Begin at the line that contains "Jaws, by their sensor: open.", stop after the line that contains "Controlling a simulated", and reproduce only that span, unaltered.

Record set
— start —

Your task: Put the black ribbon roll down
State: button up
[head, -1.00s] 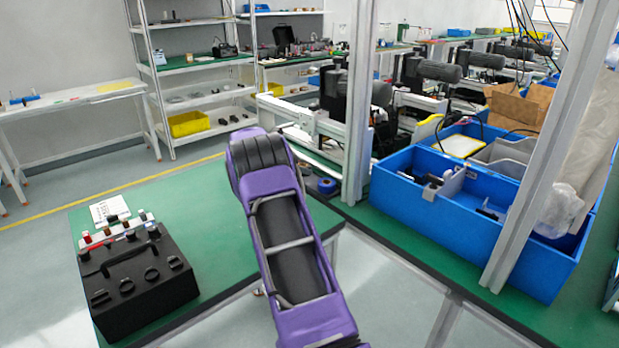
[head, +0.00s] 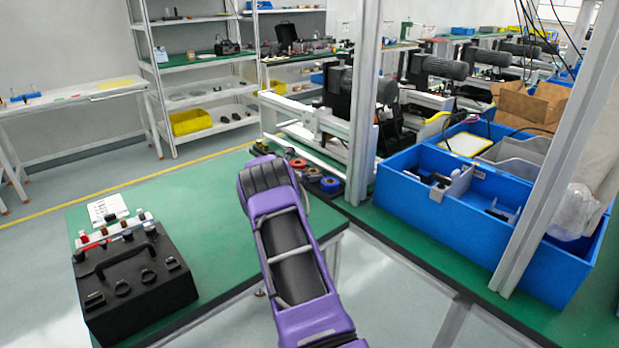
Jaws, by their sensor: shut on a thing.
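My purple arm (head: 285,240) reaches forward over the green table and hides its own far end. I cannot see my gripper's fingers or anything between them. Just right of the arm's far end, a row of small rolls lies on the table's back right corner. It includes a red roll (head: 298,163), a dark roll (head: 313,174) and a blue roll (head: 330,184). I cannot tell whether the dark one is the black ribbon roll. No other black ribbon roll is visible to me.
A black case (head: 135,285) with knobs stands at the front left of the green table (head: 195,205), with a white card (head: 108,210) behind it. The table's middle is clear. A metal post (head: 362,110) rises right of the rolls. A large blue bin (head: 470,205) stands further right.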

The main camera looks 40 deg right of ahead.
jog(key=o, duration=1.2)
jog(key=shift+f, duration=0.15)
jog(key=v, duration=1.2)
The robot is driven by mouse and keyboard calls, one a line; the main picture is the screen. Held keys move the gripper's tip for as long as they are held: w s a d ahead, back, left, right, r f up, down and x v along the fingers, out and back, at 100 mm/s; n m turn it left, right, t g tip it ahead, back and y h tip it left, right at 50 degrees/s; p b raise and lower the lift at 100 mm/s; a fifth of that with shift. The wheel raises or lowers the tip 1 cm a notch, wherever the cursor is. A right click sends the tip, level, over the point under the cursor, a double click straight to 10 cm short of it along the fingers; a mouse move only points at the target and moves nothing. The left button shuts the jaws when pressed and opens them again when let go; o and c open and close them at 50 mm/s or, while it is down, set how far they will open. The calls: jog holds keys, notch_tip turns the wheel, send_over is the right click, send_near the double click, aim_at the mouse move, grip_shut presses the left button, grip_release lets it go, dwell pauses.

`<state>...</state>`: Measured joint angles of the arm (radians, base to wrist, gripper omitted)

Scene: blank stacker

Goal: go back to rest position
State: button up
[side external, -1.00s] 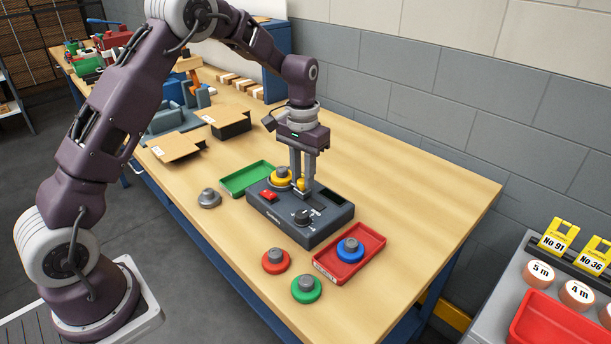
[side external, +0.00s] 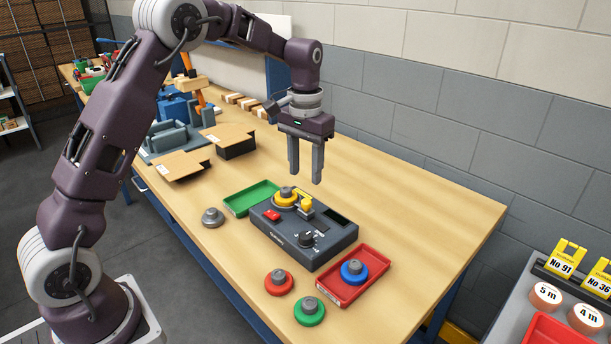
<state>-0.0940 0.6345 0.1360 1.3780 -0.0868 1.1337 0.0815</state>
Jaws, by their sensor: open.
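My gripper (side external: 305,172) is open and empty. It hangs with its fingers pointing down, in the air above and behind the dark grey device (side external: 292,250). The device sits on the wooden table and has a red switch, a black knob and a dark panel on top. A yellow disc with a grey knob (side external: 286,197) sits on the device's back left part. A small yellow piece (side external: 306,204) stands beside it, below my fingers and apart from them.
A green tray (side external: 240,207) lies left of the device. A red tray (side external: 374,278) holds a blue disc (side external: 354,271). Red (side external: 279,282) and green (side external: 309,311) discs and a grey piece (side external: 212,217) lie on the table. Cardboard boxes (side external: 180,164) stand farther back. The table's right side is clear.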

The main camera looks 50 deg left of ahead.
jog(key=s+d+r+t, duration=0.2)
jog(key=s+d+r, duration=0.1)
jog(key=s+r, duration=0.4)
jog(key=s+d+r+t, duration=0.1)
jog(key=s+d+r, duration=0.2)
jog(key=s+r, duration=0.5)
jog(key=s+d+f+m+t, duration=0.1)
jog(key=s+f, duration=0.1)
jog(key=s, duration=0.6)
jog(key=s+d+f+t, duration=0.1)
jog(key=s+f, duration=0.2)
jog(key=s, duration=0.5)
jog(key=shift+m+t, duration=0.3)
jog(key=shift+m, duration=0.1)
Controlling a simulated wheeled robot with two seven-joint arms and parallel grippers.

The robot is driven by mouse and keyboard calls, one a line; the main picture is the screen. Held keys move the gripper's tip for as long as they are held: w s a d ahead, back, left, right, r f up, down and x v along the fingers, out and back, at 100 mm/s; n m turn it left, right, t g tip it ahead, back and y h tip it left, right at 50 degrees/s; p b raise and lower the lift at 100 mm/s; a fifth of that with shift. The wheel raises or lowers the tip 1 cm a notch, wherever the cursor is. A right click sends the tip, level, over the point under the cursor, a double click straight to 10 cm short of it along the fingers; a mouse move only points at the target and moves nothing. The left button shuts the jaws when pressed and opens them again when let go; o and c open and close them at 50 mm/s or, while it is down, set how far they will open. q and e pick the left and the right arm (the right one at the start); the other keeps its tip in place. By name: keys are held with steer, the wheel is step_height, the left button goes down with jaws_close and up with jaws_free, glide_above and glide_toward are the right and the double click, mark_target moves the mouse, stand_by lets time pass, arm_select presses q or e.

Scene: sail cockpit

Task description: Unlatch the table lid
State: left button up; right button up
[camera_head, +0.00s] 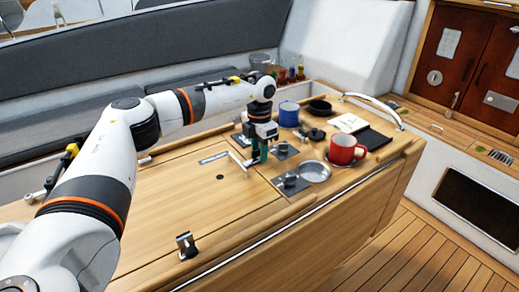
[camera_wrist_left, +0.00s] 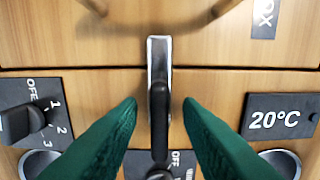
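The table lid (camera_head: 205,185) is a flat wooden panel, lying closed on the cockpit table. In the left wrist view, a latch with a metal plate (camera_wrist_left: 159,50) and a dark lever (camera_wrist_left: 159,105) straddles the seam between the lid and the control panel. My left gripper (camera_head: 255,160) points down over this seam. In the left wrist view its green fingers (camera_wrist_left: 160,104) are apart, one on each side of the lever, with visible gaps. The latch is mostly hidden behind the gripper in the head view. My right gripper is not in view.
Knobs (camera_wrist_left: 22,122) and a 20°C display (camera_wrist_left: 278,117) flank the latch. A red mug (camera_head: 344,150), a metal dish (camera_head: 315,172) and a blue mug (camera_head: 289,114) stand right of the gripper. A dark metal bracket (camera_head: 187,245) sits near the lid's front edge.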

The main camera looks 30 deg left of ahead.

— end —

Worked solution
Jaws, by their sensor: open.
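My gripper (side external: 305,172) is open and empty. It hangs with its fingers pointing down, in the air above and behind the dark grey device (side external: 292,250). The device sits on the wooden table and has a red switch, a black knob and a dark panel on top. A yellow disc with a grey knob (side external: 286,197) sits on the device's back left part. A small yellow piece (side external: 306,204) stands beside it, below my fingers and apart from them.
A green tray (side external: 240,207) lies left of the device. A red tray (side external: 374,278) holds a blue disc (side external: 354,271). Red (side external: 279,282) and green (side external: 309,311) discs and a grey piece (side external: 212,217) lie on the table. Cardboard boxes (side external: 180,164) stand farther back. The table's right side is clear.

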The main camera looks 50 deg left of ahead.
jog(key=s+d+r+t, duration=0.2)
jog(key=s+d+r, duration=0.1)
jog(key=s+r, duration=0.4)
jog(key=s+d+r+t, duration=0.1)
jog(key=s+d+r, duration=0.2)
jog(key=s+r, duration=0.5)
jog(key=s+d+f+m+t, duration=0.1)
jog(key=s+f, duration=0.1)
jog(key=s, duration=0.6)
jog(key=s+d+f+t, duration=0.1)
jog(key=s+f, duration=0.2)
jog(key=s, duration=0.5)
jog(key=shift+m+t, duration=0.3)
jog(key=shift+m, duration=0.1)
Controlling a simulated wheeled robot with two seven-joint arms and parallel grippers.

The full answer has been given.